Projection uncertainty

Overview
How to quantify uncertainty?
Estimating the input noise
Propagating input noise to the state vector
Propagating the state vector noise through projection
Interfaces
The effect of range
Other scenarios

Overview

After a calibration has been computed, it is essential to get a sense of how good the calibration is: how closely it represents reality, and how much to trust it when using it in the field. Non-mrcal calibration routines rely on one metric of calibration quality: the residual fit error. This is clearly inadequate because we can always improve this metric by throwing away some input data, and it doesn't make sense that using less data would make a calibration better.

Being able to quantify the quality of a solve is a major goal of mrcal, and it does this by computing a meaningful uncertainty metric that can be easily interpreted. On a high level, the uncertainty describes the statistical distribution of calibration output in response to known and expected noise in the calibration input. mrcal provides tools to compute both the uncertainty of a single solve and the difference between two solves.
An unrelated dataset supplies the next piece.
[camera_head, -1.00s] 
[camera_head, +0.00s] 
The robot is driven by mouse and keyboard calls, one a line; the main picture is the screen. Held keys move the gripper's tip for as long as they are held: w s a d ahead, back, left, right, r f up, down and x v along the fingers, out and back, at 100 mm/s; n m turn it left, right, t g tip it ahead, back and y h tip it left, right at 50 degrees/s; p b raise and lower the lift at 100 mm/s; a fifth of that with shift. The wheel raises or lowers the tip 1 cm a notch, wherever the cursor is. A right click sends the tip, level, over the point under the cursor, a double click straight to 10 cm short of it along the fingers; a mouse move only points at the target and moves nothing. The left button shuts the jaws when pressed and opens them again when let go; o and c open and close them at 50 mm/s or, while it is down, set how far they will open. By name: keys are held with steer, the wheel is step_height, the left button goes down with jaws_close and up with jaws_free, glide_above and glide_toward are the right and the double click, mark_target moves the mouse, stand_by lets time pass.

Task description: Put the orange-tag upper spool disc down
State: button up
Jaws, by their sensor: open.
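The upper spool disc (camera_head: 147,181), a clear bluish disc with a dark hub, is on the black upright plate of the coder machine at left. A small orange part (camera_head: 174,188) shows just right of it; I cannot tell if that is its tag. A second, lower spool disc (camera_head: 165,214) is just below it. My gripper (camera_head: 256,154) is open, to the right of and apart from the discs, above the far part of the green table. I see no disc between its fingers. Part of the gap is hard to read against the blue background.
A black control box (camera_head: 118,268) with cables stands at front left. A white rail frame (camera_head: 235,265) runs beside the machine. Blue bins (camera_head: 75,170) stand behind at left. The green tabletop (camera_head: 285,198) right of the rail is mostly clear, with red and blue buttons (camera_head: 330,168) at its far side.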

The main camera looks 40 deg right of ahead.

The difference is one sample of the error distribution, while the uncertainty describes the behavior of an infinite number of such samples. The analyses/validate-uncertainty.py tool demonstrates this idea empirically: it computes the uncertainty and takes many cross-validation-diff samples to show that their empirical distribution matches the uncertainty prediction.

As of mrcal 2.5 we primarily focus on the uncertainty of intrinsics only, compensating for any extrinsics shifts. Other scenarios will be supported in the future.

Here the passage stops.